The thing about Cheran films is that they are straight from the heart. And it is also for your heart. Even chilling truths of personal lives are extrapolated in a warm manner. They are also told in an unhurried manner, like a grandma regaling the young ones in the household or a lover singing softly into the ears of his ladylove. But they are not sweet nothings. They are, on the contrary, sweet somethings. Though his movies are set in rural milieu, the emotions, are at once, global and personal. Cheran's villages are not kitschy or cheesy but are almost tangible.
Thavamai Thavamirundhu is no different, but it takes off from where Autograph left. If Autograph was introspective, then TT is intensely reflective of bondings within the matrix of the family system. It also asks searching questions about the sad predicament of old parents who are increasingly left alone in their autumn of their lives by sons who chase their own dreams and destinations.

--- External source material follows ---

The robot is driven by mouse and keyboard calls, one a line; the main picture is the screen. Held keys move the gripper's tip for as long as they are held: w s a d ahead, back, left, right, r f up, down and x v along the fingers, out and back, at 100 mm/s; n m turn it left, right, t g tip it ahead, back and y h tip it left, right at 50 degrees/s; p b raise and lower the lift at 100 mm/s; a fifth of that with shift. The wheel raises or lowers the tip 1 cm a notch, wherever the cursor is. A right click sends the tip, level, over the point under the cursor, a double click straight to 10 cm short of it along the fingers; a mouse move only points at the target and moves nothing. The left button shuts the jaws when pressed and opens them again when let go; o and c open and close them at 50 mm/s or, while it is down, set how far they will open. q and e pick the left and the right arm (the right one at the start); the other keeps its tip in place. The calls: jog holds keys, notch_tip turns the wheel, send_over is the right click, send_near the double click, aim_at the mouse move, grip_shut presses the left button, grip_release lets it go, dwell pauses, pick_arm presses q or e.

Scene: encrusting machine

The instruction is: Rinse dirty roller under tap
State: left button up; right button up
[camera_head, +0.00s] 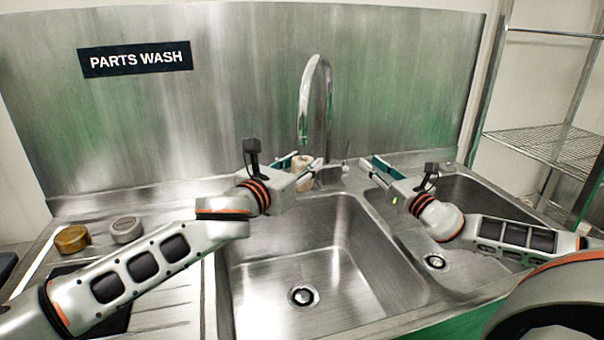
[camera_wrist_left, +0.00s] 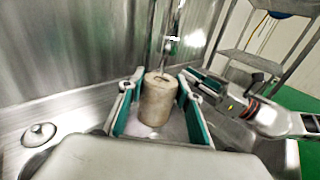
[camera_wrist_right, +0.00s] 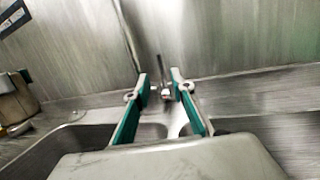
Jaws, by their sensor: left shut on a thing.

Muthiah (Raj Kiran) and Sarada (Saranya), a honest and hard working village couple, who bring up their two sons Ramanathan (Senthil) and Ramalingam (Cheran) the hard way. Muthiah being an illiterate wants his sons to be well educated. Naturally, he goes out of the way to provide them quality education. But problem arises with the arrival of a daughter-in-law. Ramanathan gets married to Latha (Meena),and the new comer to the family is hardly empathetic to the emotions and beliefs of her in-laws. Meanwhile, Ramalingam too elopes with a college mate (Padmapriya). The aged parents are left clutching at the straws of life. Eventually, Ramalingam understands the folly of his ways and he comes back and tries to piece back the shattered shreds of their family lives.
It is a simple and sentimental tale unspooled with lot of care and conviction. Cheran's films work because they are real and cane be related to.
Cheran the director has also wrested strong performances from his cast. Starting with patriarch Raj Kiran. The mellow emotions that he comes up with are amazing. Ditto in the case of Saranya. Both cut a wonderful performance. Cheran as usual is bankable while Padmapriya, the new girl from Malayalam, is graceful and utterly convincing. Even Senthil, another newcomer, is very realistic in his portrayals.
Cheran has also given the film the right texture that adds an extra perspective to the village ambience. Sabesh Murali's music is soft and soothing. M S Prabhu's camera too provides feats for the eyes.
Autograph was a movie most of us could relate to either personally or through a known one. Thavamai Thavamirundhu is a movie which brings about the best in family values, which again most of us will be able to relate to. In gist, if you enjoyed Autograph, Thavamai Thavamirundhu is a movie you might not want to miss.
Cheran's sincerity and honesty make it for a good watch. Another jewel in his crown!